U.S. job creation accelerated in September, with the economy adding 248,000 new payroll jobs and the unemployment rate dropped below 6 percent to 5.9 percent.
Job gains in July and August were also revised up by a combined 69,000 in the Bureau of Labor Statistics’ official jobs report released Friday morning, alleviating fears that the labor market recovery had lost the momentum it had earlier in the year.
September’s job growth easily beat economists’ expectations for 215,000 new jobs. Over the past three months, payrolls have grown by an average of 224,000 a month. Over the course of 2014, the economy has added roughly 227,000 jobs each month, well above the averages for previous years of the recovery from the 2008 financial crisis.
After August’s weak report, September’s labor market news suggests that the economy has continued to slowly recover over the course of 2014. Over the past year, the unemployment rate has fallen by 1.3 percentage points. September’s 5.9 percent rate was the lowest since July of 2008.
Other details of Friday’s jobs report were mixed.
Although the improvement in the unemployment rate in recent months has been driven mostly by job gains, rather than by frustrated workers quitting the job search, labor force participation fell slightly in September. There were 97,000 fewer people in the labor force in September, according to the BLS’ household survey, and the the labor force participation rate ticked down to 62.7 percent, remaining near the lowest levels it has been since the late 1970s.
Long-term unemployment, which exploded to historical highs during the recession before and has receded in recent months, held steady at 3 million. Over the course of the past year, the number of people out of work for 27 weeks or longer has fallen by 1.2 million, and they now make up just 32 percent of all the jobless, down from 40 percent during the depths of the crisis.
Involuntary part-time unemployment also improved, but only slightly, in September.
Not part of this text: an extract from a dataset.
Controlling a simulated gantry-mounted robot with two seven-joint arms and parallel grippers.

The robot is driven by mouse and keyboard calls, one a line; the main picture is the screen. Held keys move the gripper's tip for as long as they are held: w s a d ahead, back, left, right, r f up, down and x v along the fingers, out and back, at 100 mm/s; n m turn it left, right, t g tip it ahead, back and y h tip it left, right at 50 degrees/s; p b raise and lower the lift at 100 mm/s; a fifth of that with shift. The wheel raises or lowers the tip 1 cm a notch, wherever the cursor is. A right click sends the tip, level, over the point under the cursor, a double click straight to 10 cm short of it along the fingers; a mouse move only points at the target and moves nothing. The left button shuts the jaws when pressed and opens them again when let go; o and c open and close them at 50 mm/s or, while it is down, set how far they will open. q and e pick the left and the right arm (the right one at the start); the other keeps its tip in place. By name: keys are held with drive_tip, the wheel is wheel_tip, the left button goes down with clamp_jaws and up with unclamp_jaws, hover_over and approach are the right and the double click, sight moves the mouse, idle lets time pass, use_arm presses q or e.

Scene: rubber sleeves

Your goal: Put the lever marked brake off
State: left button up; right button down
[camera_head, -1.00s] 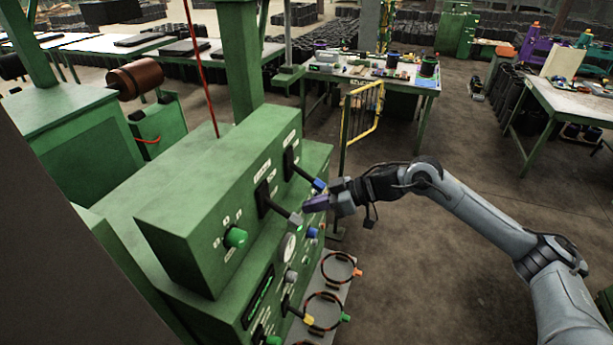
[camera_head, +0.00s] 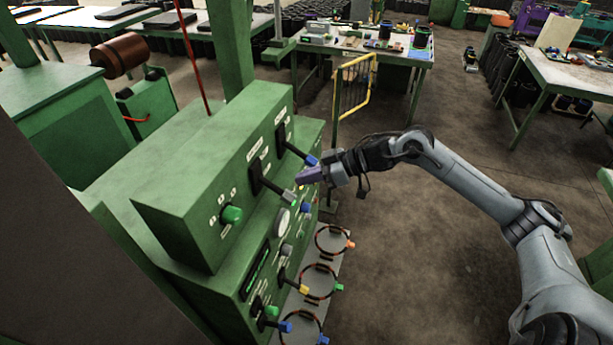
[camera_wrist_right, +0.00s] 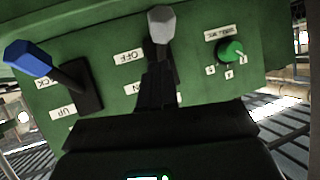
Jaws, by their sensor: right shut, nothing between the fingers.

The number of people working part-time because they couldn’t find full-time work or because they had their hours cut was 7.1 million in the month, down by about 800,000 from a year ago.
The improvements around the edges of the labor market were reflected in the the U-6 unemployment rate, a broader measure of underemployment that incorporates the number of part-time workers and discouraged workers. The U-6 rate fell two tenths of a percentage point to 11.8 percent, down from 13.6 percent a year ago.
The jobs report contained no signs of wage acceleration, one key missing ingredient of the labor market recovery. Average hourly earnings fell by a cent to $24.53. Over the past 12 months, earnings are up 2 percent, just enough to keep pace with inflation. The average workweek, however, did tick up to 34.6 hours.
Many of September’s job gains occurred in low-paying sectors, including professional and business services and retail. Manufacturers added just 4,000 jobs. Construction, however, another one of the industries hardest hit by the housing bust and the recession, increased employment by 16,000 jobs. Over the past year, construction firms have grown their payrolls by 230,000.